The Samaritans were people from the tribes of Israel who had intermarried with the people of the land of Canaan and whose worship practices were a mixture of the Jewish peoples practice and the practices of the people of the land. The Samaritans and the Jews did not get along. They despised one another. So the task of being a neighbor falls to this despised person, who takes the time, who risks going into the brush, who becomes even more impure and unclean by tending to his bloody wounds pouring wine and oil on them. He takes a day out of his busy schedule to stay with him at the inn. And then he gives of his own resources to help. Here is the accusation.

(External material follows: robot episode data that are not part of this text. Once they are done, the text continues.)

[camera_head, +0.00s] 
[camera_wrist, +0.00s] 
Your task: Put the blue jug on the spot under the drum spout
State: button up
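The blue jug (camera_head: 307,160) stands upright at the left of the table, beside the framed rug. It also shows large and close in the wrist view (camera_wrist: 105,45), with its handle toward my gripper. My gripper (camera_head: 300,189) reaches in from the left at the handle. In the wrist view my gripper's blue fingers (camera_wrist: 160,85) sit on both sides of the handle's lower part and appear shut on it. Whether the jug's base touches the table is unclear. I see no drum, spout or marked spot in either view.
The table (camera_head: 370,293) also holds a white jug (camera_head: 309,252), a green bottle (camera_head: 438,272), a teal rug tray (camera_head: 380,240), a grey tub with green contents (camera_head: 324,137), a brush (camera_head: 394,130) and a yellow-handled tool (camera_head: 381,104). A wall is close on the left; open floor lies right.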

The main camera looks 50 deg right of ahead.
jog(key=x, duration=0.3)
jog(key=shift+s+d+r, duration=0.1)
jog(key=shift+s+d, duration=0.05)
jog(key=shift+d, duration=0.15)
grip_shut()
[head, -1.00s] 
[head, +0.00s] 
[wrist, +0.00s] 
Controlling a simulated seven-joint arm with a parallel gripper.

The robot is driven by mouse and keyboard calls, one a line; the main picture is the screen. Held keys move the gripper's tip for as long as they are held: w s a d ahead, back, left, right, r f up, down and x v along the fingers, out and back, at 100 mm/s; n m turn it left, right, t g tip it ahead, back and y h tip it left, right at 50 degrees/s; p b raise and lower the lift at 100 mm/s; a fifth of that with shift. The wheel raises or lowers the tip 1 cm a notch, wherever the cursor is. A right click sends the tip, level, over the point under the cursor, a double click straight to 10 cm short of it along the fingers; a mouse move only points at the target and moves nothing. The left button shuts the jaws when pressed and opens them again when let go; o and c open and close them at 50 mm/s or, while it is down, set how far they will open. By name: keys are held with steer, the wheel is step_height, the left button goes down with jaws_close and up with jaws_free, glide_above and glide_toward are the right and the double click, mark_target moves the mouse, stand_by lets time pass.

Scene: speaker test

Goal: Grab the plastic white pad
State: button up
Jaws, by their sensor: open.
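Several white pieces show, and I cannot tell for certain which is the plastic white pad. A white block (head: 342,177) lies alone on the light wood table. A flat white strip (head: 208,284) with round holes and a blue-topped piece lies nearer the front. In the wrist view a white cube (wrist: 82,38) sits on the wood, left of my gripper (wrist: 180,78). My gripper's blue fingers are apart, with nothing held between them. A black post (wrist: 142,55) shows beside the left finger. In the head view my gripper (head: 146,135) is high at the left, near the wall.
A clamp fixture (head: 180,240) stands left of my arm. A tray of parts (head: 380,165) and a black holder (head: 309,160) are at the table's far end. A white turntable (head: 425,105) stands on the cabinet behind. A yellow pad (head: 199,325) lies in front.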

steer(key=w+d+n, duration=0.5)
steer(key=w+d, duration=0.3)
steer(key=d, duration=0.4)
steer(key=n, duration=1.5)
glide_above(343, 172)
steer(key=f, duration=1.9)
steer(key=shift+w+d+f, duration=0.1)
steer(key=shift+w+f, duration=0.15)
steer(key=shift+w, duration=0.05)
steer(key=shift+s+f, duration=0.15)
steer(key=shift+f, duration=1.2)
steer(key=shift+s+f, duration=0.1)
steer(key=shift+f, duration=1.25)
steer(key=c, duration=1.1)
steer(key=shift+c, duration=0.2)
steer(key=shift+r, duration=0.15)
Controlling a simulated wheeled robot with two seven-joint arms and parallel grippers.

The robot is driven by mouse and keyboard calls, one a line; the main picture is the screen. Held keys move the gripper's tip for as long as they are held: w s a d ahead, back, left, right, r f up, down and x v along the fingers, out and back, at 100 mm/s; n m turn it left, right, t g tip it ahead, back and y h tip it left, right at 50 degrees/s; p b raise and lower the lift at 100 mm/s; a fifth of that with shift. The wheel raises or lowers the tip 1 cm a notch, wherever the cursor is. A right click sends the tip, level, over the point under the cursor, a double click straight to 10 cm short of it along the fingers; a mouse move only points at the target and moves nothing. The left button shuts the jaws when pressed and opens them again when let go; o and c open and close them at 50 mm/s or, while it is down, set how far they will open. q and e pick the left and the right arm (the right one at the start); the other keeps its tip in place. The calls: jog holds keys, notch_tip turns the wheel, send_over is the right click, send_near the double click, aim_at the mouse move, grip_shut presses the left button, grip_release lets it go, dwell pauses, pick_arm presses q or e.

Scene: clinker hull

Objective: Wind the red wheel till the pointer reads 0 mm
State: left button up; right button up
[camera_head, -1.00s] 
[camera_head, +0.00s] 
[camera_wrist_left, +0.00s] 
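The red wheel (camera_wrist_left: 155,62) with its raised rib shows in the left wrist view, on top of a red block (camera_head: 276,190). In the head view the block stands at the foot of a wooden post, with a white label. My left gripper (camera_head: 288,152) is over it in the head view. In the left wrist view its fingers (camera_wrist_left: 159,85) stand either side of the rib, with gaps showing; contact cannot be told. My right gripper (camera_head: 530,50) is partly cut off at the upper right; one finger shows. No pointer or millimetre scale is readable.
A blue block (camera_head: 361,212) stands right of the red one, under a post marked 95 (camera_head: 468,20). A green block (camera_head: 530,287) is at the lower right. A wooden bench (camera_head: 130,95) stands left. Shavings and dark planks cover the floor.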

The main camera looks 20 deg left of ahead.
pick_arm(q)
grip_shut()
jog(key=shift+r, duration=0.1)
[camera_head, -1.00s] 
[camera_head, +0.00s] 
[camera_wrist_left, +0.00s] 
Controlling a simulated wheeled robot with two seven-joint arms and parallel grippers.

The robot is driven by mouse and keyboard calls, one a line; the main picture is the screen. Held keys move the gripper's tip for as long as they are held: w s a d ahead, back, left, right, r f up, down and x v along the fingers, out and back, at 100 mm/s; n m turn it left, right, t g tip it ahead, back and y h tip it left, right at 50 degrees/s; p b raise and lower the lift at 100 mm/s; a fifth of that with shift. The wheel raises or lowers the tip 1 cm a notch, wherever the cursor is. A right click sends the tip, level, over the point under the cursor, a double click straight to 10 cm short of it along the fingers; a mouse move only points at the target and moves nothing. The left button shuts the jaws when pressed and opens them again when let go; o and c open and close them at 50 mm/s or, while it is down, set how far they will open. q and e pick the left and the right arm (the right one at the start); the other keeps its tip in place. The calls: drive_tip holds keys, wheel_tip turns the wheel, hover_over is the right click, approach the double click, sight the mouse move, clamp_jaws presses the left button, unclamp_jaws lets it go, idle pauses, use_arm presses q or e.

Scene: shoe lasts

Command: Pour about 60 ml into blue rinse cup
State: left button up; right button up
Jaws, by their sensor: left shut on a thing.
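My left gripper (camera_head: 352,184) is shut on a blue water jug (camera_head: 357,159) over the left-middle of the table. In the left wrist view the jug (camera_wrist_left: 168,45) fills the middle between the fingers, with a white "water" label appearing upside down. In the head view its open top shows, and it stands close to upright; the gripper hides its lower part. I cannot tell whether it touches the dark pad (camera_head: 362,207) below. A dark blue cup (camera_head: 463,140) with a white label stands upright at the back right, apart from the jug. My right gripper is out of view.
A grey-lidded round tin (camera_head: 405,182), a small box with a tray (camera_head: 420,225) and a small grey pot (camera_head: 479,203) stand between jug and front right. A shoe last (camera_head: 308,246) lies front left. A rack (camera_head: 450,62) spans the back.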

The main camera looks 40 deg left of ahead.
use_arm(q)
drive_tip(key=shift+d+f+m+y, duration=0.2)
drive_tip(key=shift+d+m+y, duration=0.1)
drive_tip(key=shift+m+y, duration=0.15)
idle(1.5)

How far will we go to justify our failure to love our neighbor as ourselves. And do we have to see someone in whom we think that behavior so unlikely that it’s almost unimaginable, to convict us of our own hard heartedness?
This Gospel reading today calls us to look within ourselves and find the places where we seek to justify our failure to love those who speak differently than we do, who dress differently, who look different, who love differently, even those who speak of God using different names and different images that we do. The truth is that all of God’s children are our neighbors. And we are called to embrace that reality and to live our lives in a way that demonstrates that truth to the entire world.
We have had a little too much of courtroom drama this week. But that’s exactly what we have here in this story as this lawyer rises to challenge Jesus and to try and entrap him. And it is we who are being convicted in the court of the Gospel of our hard heartedness and failure to love our neighbor as ourselves.
We have had a clear demonstration of the consequences of failing to love our neighbor as ourselves and we know that we cannot afford to live in guarded and gated communities; ghettos of like-minded people who look and dress just like us. We cannot afford to live in a world where we are suspicious of those who do not look like us, dress like us, talk and walk like us. We cannot afford to live in communities where to be “other” is to be immediately suspect. We are called to something more. We are called to help build a world where rather than getting out of the car, armed with a gun, to confronting a young man with a bag of skittles and an iced tea, we roll down our window and offer him a ride home in the rain.